[STORED RECORDS]
==========

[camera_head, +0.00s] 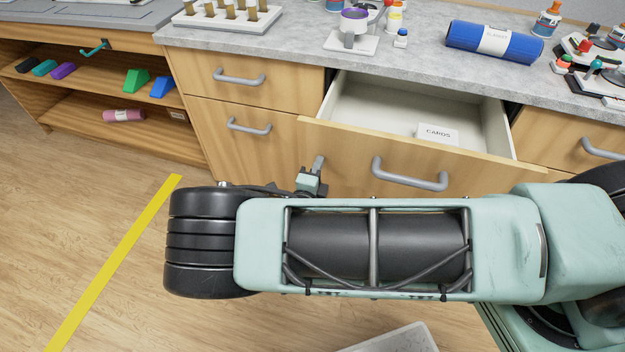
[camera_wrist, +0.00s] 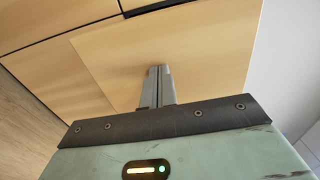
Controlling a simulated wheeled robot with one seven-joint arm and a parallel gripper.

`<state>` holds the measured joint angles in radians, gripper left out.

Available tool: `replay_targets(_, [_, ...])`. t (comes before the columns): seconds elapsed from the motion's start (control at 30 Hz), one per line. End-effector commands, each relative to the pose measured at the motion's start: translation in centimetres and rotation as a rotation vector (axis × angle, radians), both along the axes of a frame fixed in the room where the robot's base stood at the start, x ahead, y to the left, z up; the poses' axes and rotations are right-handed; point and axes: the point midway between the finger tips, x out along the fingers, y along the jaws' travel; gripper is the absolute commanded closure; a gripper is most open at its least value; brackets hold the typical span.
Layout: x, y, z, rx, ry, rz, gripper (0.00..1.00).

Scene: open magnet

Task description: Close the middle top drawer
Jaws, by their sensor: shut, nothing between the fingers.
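The middle top drawer (camera_head: 480,161) stands pulled out from the wooden cabinet. Its pale inside shows, with a white box marked CARDS (camera_head: 437,133) in it. Its grey bar handle (camera_head: 408,178) is on the front panel. My gripper (camera_head: 318,165) is in front of the drawer's front panel, near its left part, left of the handle. In the wrist view my gripper (camera_wrist: 160,72) has its two fingers together and empty, pointing at a plain wooden panel (camera_wrist: 200,50). I cannot tell whether the fingertips touch the wood.
The left drawers (camera_head: 240,78) are shut, with handles standing out. A right drawer handle (camera_head: 600,150) shows beside the open drawer. The countertop (camera_head: 300,45) holds a blue roll (camera_head: 470,37), a purple cup and bottles. Open shelves (camera_head: 100,90) are at the left. A yellow floor line (camera_head: 115,260) crosses clear floor.

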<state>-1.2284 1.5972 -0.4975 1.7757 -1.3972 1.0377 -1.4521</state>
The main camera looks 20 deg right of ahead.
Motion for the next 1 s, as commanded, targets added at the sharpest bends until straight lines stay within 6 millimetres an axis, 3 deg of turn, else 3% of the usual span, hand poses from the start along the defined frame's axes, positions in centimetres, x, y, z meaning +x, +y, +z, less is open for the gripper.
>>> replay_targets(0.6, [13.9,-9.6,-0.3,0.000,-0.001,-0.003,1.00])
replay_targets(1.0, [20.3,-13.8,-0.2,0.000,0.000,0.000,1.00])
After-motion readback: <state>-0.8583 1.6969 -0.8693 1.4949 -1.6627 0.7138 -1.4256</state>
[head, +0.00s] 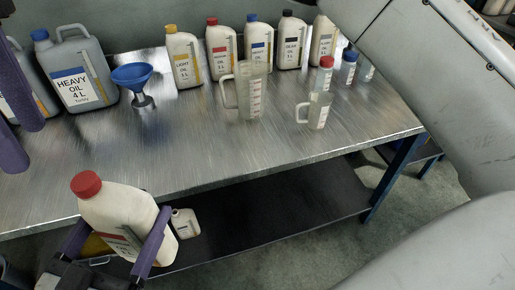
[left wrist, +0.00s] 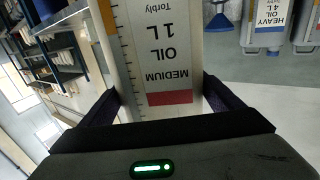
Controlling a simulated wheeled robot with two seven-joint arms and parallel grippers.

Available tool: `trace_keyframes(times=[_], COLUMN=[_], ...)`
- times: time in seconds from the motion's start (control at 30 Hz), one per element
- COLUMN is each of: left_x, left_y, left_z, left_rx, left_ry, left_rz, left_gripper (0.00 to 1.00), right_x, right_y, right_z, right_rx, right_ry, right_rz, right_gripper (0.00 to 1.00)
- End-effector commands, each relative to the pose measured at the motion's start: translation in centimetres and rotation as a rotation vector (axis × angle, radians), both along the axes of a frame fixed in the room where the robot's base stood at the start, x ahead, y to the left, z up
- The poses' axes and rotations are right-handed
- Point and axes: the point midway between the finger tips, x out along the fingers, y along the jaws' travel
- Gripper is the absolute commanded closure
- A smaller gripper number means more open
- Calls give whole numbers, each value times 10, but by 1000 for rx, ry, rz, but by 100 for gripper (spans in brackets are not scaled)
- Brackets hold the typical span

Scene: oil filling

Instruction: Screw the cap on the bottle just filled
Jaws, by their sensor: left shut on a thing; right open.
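A cream oil bottle (head: 122,222) with a red cap (head: 86,184) on its neck is held at the lower left of the head view, in front of the bench edge. It leans a little. My left gripper (head: 116,232) is shut around its body with one finger on each side. In the left wrist view the bottle's label (left wrist: 168,55) reads "MEDIUM OIL 1 L" upside down, between my fingers (left wrist: 164,97). How tightly the cap is seated cannot be seen. My right gripper (head: 26,145) is open at the far left edge, only partly in view.
On the metal bench (head: 210,150) stand a heavy oil canister (head: 75,80), a blue funnel (head: 132,76), several oil bottles (head: 222,50), two measuring jugs (head: 252,92) and small capped bottles (head: 325,75). A small white bottle (head: 185,223) is on the lower shelf (head: 270,225). The bench front is clear.

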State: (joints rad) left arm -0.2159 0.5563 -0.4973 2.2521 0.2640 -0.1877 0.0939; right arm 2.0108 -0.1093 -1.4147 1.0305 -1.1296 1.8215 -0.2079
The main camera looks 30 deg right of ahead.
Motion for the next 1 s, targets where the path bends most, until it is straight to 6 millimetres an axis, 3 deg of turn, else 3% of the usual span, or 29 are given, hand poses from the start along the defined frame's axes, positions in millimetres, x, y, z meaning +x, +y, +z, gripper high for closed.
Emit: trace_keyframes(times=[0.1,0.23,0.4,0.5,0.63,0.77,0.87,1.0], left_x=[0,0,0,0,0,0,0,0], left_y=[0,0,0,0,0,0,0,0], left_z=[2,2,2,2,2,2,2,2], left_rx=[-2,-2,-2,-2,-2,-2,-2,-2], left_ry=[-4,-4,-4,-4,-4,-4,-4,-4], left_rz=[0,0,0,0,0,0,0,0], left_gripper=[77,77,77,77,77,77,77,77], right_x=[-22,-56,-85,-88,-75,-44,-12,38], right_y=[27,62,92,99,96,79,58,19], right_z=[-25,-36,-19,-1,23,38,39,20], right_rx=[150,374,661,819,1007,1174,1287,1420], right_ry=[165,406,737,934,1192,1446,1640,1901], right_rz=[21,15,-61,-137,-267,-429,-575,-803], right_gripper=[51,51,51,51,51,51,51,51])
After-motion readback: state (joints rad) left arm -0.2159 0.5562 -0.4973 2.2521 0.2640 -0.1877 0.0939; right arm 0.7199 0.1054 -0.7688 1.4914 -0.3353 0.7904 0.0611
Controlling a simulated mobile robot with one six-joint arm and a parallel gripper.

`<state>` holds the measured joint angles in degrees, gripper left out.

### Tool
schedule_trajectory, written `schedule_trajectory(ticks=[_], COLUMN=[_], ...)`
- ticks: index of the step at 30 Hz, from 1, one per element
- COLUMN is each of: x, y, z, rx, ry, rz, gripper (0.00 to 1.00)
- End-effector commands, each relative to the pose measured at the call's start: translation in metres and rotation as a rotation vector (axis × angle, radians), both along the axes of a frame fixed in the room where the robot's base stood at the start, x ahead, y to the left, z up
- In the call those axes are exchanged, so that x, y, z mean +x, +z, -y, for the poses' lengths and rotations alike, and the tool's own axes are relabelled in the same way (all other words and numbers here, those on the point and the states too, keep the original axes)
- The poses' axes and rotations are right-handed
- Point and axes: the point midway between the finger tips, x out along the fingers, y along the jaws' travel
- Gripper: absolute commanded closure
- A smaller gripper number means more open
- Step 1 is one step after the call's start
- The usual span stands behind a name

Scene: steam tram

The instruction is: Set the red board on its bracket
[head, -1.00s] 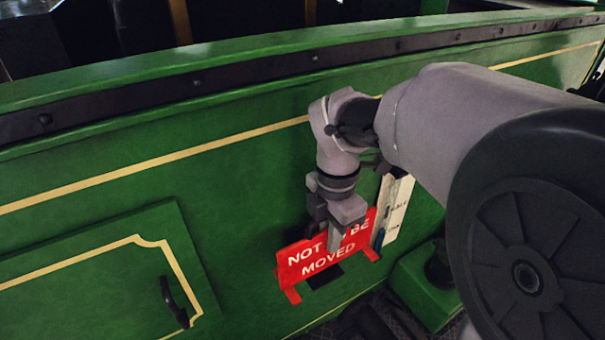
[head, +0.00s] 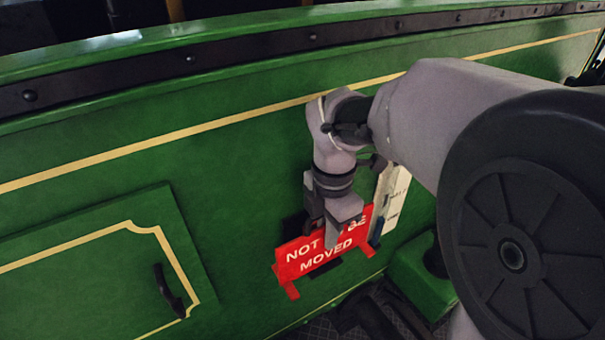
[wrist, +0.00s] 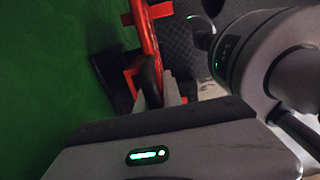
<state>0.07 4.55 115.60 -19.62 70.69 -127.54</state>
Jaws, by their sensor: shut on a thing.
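The red board (head: 300,258), with white lettering and two short feet, is upright in front of the green panel. My gripper (head: 333,236) comes down from above and is shut on the board's upper middle, hiding part of the lettering. In the wrist view the board (wrist: 146,40) shows edge-on as a red strip between my fingers (wrist: 155,85). A dark fitting (head: 292,226), probably the bracket, sits on the panel behind the board and is mostly hidden. In the wrist view this dark fitting (wrist: 112,80) lies beside the board, with a narrow gap visible in places.
A white lettered plate (head: 397,198) stands just right of the board. A green box (head: 418,282) is below it, on a dark floor. A panel door with a black handle (head: 168,290) is at left. A black riveted rail (head: 250,50) runs along the top.

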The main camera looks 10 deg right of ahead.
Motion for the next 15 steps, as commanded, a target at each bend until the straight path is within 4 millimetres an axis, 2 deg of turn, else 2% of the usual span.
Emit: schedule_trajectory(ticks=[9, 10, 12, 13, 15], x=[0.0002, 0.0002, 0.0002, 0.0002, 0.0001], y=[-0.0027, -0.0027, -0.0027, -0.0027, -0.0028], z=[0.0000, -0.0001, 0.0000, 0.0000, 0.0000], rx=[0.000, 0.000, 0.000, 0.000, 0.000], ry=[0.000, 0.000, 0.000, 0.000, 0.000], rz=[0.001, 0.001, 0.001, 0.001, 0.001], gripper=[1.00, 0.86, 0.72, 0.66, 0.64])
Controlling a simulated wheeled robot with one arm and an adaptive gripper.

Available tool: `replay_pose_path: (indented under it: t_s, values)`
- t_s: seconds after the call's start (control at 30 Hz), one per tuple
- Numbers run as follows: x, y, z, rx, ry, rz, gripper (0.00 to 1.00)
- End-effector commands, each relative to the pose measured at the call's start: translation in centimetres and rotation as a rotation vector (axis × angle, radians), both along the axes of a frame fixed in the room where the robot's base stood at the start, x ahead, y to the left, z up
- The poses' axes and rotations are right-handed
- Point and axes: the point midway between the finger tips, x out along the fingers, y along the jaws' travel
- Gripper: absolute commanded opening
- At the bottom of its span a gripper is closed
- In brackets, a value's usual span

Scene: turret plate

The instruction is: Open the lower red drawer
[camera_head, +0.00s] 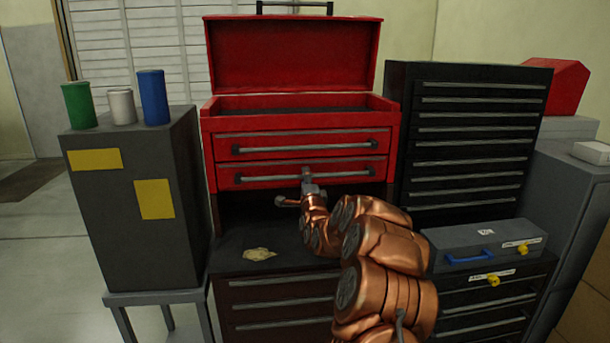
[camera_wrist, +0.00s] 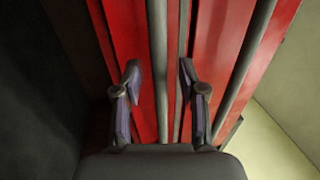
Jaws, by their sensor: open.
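The lower red drawer (camera_head: 262,169) is in the red tool chest, below another red drawer (camera_head: 270,142), and looks shut. Its grey bar handle (camera_head: 345,172) runs across its front. My gripper (camera_head: 307,174) is at the middle of this handle and hides part of it. In the wrist view, the drawer fronts stand sideways. My gripper (camera_wrist: 160,72) is open, with one finger on each side of the lower drawer's handle (camera_wrist: 158,40). Whether the fingers touch the bar I cannot tell. The upper drawer's handle (camera_wrist: 240,75) lies to the right, outside the fingers.
The chest's red lid (camera_head: 290,55) is up. Below the drawers is a dark recess with a crumpled yellowish cloth (camera_head: 259,254) on its surface. A grey cabinet (camera_head: 130,220) with cans stands left. A black drawer cabinet (camera_head: 465,130) and a grey case (camera_head: 480,240) are right.

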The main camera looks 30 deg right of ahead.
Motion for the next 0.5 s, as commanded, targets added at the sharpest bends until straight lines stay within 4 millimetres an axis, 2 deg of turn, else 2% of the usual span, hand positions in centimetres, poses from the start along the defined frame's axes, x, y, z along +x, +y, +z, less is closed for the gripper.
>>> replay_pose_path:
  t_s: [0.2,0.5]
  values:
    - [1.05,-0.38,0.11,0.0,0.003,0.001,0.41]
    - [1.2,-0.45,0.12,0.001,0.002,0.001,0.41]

==========

[INSTRUCTIONS FOR THE TASK]
Every line from the start of the listing above through the line with "Scene: open magnet" should be repeated exactly; skip the pictures and add nothing else.

[TASK RESPONSE]
[camera_head, +0.00s] 
[camera_wrist, +0.00s] 
Controlling a simulated wheeled robot with one seven-joint arm and a parallel gripper.

`<state>` holds the measured joint angles in radians, gripper left out.

Available tool: `replay_targets(_, [_, ...])`. t (comes before the columns): seconds elapsed from the motion's start (control at 30 Hz), one per line. End-effector commands, each relative to the pose measured at the motion's start: translation in centimetres and rotation as a rotation vector (axis × angle, radians), both along the axes of a frame fixed in the room where the robot's base stood at the start, x ahead, y to the left, z up; the poses' axes and rotations are right-handed; point and axes: the point midway between the finger tips, x out along the fingers, y along the jaws' travel; gripper is the absolute commanded closure; a gripper is most open at its least value; brackets hold the typical span.
Layout: x, y, z, rx, ry, rz, gripper (0.00..1.00).

Scene: open magnet

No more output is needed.